Many of the early California works at the Santa Rosa museum come from the collection of an Oakland real estate broker named Ivan Hart. Hart grew up in Sonoma County on the Walker and Barnes hop ranches south of Healdsburg.
After graduating with distinction from Healdsburg High School in 1921, Hart went off to UC Berkeley, where he met a fraternity brother named Burl Howell, who would remain his friend for life.
Hart and his wife, Elvira, made their home in Piedmont, but, in the 1980s when it came time to find a home for their valuable early California paintings, they turned again to Sonoma County, where Hart's friend Howell was a patron of the new Sonoma County Museum.
The Hart gift became the centerpiece of the museum's art collection.
The names of the artists are well known to students of early California painting. The current show has several Thomas Hill works from the Hart collection as well as works by William Hahn, Frederick Schafer and Ransom Gillet Holdredge.
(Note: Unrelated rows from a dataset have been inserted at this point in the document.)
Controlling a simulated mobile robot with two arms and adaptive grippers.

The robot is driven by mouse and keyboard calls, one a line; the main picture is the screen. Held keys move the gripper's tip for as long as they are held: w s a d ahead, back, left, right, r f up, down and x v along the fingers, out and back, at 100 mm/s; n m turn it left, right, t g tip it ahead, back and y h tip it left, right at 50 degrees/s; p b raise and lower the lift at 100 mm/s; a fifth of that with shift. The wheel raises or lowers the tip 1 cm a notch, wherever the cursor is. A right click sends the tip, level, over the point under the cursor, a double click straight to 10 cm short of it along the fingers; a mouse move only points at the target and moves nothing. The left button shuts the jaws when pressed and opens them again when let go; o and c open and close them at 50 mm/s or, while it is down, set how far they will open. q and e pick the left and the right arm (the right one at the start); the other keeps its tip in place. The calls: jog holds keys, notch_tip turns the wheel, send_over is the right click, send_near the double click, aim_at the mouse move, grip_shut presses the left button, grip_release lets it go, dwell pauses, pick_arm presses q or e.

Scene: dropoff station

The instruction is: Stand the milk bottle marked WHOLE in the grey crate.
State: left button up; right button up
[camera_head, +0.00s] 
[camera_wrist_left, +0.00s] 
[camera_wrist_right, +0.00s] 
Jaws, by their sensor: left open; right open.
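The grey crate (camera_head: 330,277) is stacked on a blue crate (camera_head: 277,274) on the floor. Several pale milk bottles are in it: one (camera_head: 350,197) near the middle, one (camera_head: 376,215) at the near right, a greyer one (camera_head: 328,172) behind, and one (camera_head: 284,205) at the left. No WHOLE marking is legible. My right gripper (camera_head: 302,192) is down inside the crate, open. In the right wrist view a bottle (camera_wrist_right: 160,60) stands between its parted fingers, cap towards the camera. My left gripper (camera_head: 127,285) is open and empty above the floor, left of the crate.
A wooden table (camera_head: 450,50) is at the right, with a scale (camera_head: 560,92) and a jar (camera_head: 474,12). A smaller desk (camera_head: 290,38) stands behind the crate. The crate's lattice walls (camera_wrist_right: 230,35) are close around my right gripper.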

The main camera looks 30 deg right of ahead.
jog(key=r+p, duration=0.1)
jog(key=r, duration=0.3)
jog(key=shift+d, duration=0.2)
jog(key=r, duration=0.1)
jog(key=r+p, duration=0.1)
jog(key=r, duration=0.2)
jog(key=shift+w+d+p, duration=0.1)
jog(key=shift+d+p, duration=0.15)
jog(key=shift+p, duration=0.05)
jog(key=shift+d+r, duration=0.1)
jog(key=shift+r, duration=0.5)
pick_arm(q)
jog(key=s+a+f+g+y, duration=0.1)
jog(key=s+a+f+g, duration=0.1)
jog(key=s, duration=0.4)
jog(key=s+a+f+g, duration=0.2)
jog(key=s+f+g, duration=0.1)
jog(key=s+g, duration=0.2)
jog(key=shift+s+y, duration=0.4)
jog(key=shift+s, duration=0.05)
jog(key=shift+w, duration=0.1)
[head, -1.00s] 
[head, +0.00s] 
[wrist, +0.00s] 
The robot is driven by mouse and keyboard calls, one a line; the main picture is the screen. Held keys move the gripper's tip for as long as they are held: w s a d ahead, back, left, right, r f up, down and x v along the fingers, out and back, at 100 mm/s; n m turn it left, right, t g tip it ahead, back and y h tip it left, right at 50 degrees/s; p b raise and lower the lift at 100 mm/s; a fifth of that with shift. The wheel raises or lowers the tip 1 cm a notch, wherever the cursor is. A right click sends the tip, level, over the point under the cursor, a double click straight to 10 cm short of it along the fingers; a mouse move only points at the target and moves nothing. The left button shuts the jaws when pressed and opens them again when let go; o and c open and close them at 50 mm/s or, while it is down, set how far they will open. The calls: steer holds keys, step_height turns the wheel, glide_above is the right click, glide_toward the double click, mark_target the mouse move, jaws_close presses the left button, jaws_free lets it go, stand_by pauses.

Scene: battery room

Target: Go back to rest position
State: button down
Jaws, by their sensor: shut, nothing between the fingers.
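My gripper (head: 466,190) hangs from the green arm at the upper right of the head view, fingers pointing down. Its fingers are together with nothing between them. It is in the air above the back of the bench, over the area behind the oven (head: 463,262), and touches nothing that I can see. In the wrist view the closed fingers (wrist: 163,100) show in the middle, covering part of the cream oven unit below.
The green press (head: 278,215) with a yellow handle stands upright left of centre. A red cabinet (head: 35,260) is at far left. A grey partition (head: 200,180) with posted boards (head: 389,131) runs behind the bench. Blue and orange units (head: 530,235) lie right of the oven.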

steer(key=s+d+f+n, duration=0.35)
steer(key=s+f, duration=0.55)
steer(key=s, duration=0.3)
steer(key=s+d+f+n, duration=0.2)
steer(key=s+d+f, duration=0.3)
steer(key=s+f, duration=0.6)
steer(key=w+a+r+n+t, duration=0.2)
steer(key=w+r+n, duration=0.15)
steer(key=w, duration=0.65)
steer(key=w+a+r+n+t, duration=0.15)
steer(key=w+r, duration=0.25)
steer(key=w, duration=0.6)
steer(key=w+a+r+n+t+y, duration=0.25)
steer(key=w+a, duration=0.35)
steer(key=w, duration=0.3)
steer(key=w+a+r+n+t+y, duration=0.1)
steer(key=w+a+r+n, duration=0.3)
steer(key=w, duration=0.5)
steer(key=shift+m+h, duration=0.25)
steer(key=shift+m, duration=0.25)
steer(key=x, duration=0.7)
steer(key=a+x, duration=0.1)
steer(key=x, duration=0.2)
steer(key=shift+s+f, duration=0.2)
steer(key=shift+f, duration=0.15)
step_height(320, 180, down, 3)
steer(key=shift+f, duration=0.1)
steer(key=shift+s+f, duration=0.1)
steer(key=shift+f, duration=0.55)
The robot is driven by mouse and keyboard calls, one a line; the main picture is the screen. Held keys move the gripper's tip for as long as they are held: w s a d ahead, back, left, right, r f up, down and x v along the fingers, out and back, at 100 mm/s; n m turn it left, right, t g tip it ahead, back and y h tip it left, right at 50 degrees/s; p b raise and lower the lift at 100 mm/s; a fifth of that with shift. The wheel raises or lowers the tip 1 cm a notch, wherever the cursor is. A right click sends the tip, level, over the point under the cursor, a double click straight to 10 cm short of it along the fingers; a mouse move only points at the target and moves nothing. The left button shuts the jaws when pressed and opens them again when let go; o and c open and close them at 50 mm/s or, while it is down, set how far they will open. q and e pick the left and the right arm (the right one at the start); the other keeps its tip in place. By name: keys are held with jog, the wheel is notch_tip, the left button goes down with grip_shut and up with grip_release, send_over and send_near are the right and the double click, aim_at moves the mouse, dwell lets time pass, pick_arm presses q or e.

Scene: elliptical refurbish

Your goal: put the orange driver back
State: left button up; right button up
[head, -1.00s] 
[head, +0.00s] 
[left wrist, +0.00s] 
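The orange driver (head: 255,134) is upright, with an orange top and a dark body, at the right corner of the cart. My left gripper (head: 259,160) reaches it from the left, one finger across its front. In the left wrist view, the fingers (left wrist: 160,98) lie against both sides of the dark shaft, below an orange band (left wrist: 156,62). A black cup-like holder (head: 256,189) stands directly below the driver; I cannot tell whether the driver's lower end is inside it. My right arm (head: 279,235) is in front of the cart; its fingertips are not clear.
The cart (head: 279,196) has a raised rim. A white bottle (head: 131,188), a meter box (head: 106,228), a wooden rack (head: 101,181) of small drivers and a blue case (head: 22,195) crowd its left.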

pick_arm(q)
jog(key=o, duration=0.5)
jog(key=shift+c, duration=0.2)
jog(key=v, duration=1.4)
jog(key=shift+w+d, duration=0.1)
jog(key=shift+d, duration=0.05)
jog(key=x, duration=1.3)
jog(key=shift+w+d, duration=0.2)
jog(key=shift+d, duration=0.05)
In addition to the Hart gifts, there are works on display by William Keith and the redwood scenes of Lorenzo Latimer, whose father, a famous jurist of the same name, owned land that is now Chalk Hill Winery. Latimer taught in both Santa Rosa and Healdsburg until 1910. The exhibit also contains four Sonoma landscapes by Sidney Tilden Dakin, who taught at Ursuline College, the forerunner of present-day Ursuline High School.
A painting by one of Latimer's students, Elizabeth Hoen, is on exhibit, Elizabeth being the daughter of Berthold (Barney) Hoen, who is considered one of the founders of the town of Santa Rosa.
There's the romantic view of White Sulphur (Kawana) Springs painted by Mary Ellen Carithers, whose son, William, founded several department stores in the North Bay, including the White House in Santa Rosa.
The museum's current "downstairs art" is the popular annual Artistry in Wood exhibit. It's always worth a trip.
But it would be a mistake to come and go without a visit to those old friends upstairs, who don't come out often enough.